Pro-Kurdish parliamentarians being dragged into police cars, assassination attempts and police raids are taking place towards critical journalists, death-penalty is prepared to be introduced to the legal system and a purge against moderate Islamist groups is conducted… All signs show that, Turkey, a flawed but working multi-party democracy just a decade ago, is rapidly transforming into a one-party or even one-man state in the hands of President of the Republic Recep Tayyip Erdoğan.
Turkey’s democratic regime is now a controversy in the world if we look at the internationally accredited news agencies and websites. For instance, Mark Lowen from BBC rightfully asks “Is Turkey still a democracy?” and points out the rapid deterioration of democracy in this country, which was shown as a model for the Muslim world just a few years ago. Louis Fishman from Haaretz on the other hand claims that, Turkey is quickly becoming a one-party state in recent months. In addition, Aslı Aydıntaşbaş, in her article “Turkey was once a free society. Now the country is rapidly destroying itself.” published in The Washington Post asserts that, Turkey is destroying its democracy itself and is dragged into Middle Eastern vortex of authoritarianism, militias, and sectarian and ethnic conflicts in the last few years. Christophe Regnard, President of the International Association of Judges (IAJ) writes that, Turkey does not even meet the basic criterion for the “rule of law” with its increasingly politicized judicial system.
Critics towards Turkey is not limited to foreign press. European leaders also express their concerns about the negative democratic trend in this country. Angela Merkel from Germany, Matteo Renzi from Italy, Jean Asselborn from Luxembourg and Sebastian Kurz from Austria are just few examples of these critics coming from European leaders. In response, President Erdoğan says he does not care about these critics and he advises international journalists and leaders to mind their own business. It is a fact that some of these critics might aim to constitute a negative image of Turkey in the international press; but if nearly all European leaders and newspapers criticize the government, isn’t it more rational to make a self-criticism about Turkish democracy?
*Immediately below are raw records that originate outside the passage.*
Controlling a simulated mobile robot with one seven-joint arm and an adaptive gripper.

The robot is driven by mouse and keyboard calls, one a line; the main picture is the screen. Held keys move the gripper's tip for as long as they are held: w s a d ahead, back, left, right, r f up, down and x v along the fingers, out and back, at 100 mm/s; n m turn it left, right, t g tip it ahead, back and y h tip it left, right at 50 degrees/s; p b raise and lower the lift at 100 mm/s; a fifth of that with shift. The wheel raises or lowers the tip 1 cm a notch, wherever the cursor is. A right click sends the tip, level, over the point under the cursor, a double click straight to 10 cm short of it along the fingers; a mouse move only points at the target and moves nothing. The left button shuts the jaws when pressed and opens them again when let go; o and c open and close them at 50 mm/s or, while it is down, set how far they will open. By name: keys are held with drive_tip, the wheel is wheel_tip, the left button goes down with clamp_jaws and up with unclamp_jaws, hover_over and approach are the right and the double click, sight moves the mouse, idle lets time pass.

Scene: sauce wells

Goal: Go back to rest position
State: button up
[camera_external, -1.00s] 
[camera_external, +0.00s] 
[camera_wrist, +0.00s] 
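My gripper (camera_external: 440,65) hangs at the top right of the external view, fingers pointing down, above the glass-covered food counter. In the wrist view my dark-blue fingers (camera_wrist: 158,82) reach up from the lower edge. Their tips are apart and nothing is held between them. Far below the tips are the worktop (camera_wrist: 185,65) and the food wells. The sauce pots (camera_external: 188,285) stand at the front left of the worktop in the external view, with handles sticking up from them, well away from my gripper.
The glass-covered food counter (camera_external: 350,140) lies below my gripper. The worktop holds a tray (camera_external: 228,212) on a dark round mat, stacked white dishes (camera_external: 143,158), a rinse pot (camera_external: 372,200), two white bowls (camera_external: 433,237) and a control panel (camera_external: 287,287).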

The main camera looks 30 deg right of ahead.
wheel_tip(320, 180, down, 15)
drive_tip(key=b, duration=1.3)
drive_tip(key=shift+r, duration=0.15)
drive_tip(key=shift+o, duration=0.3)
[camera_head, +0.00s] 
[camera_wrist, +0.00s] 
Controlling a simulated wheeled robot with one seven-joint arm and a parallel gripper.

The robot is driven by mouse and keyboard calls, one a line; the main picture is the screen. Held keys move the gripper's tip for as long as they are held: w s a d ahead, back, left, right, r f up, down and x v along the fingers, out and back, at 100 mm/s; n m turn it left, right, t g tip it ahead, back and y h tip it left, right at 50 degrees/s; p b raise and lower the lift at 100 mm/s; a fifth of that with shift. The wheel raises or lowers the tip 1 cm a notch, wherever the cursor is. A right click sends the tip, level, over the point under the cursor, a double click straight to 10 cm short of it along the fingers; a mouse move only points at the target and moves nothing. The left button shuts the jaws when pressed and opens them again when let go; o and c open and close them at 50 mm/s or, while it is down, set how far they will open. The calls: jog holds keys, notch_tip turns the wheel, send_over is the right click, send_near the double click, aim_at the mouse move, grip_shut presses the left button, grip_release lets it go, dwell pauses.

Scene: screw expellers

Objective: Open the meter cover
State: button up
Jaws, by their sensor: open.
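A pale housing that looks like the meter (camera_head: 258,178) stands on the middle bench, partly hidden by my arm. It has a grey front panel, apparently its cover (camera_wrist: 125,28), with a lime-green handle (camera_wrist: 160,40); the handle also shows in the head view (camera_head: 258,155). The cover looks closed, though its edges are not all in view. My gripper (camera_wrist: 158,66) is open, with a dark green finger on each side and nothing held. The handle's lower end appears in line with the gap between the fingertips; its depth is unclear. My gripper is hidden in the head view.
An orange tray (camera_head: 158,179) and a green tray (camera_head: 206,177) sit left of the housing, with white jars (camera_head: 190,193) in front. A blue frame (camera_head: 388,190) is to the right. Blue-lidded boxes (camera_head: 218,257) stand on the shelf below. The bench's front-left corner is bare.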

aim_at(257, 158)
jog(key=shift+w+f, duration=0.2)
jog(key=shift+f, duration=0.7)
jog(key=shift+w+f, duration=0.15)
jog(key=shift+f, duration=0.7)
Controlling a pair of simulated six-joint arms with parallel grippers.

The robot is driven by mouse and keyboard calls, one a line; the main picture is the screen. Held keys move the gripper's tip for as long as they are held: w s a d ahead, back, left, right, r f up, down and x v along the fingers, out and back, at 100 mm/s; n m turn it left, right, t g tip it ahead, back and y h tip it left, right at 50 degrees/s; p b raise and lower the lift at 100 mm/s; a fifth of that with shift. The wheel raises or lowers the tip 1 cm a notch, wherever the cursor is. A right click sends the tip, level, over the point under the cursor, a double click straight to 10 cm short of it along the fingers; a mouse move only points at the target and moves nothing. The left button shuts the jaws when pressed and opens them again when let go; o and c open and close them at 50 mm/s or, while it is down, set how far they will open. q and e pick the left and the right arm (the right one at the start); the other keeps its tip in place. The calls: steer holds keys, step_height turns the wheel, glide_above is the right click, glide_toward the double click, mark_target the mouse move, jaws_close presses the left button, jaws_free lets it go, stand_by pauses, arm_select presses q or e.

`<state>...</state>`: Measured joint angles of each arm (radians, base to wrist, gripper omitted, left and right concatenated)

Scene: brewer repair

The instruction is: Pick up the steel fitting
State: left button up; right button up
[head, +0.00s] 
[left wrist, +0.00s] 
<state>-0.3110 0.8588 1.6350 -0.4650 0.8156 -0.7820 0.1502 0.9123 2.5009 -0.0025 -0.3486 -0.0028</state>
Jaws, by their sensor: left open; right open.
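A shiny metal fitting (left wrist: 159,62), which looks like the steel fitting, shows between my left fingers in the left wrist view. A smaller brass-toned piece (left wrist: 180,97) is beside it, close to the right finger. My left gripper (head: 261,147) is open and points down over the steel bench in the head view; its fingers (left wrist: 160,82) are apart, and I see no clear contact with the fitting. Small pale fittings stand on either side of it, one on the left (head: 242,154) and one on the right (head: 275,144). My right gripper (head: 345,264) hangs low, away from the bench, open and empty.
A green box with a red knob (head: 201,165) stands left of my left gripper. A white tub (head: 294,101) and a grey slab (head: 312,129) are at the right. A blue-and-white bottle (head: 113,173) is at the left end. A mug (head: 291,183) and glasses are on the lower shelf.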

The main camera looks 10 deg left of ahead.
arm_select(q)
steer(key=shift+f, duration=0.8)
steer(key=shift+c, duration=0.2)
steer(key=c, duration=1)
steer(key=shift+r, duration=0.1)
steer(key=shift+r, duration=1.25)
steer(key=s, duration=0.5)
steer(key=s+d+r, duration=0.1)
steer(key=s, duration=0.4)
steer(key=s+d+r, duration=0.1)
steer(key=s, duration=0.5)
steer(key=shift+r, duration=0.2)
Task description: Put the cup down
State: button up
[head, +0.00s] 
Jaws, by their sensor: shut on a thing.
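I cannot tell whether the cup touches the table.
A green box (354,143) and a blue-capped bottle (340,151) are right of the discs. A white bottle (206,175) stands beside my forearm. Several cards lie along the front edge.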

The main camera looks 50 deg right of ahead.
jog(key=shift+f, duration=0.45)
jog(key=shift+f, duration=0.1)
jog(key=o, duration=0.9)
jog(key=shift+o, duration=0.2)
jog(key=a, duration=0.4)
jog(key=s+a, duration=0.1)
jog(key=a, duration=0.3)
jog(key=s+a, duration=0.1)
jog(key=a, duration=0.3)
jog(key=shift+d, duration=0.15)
Unfortunately, the governing Justice and Development Party (AK Parti) seems to have lost its dynamism and intra-party democracy and no voice other than President Erdoğan’s could be heard in the public. The party could not even tolerate its founder and Turkey’s previous President of the Republic Mr. Abdullah Gül, a rare democratic figure in Turkey’s Islamist movement. The party recently removed Mr. Gül’s name from the list of founding members in party’s website. The party’s first Minister of Foreign Affairs Mr. Yaşar Yakış, a respected center-right figure, was also expelled from the party. These are clear evidences of approaching one-man regime in Turkey, a country that has been governed by a party that could not even tolerate its own members and ministers if they start criticizing some of the policies of their government.
Last week, the World Justice Project’s rule of law index placed Turkey at the 99th place out of 113 countries, just behind Iran and Myanmar. In addition, The Legatum Institute put Turkey at the 78th place out of 149 countries. Last year, Freedom House also listed Turkey as a “partly free” country. Can we claim that all of these statistics are wrong and President Erdoğan is still doing a good job? It is a fact that Erdoğan did many good things in the past, especially between 2002 and 2007, but he seems to have stopped following democratic ideals for nearly a decade and he has been pushing for a dictatorial regime. Until now, many party members and pro-Islamic journalists were defending him by pointing out his electoral successes. But now, since HDP members are arrested and other political parties and their members live under great fear, we cannot talk about democratic elections anymore.
Then, why President Erdoğan is doing this? It should not be forgotten that Erdoğan is a lonely man living in a luxurious palace encircled by Islamist advisers. He does not have direct contact with Turkish people anymore and he really thinks that things are going well for Turkey. Unfortunately, this is not the real case in Turkey. Turkish economy is not going well this year, Turkish foreign policy is in ruins and the worst of all things, there is still not an alternative to Erdoğan’s regime. Oppositional parties are weak and not ambitious enough to govern Turkey. The military is not a political actor anymore (this might be considered as a good development normally) and civilian supremacy is internalized by the very high majority of people after the failed coup attempt on July 15, 2016. The business world (TÜSİAD and other business-oriented ngos) in Turkey seems to favor its business interests more than civilian liberties and democracy.
Then, who could counter balance Erdoğan’s power? Unfortunately, unless there is a real political challenger (pro-secular CHP and pro-Kurdish HDP are still the only two potential actors) to Erdoğan’s power, he will continue to establish a more authoritarian rule day by day. However, Turkish people is the real responsible actor for this dangerous journey since they voted strongly in favor of Erdoğan and his party although many experts and scientists warned about the dangers especially after 2010. It is sad to confess, but to be honest, Turkish people proved that they do not deserve democracy.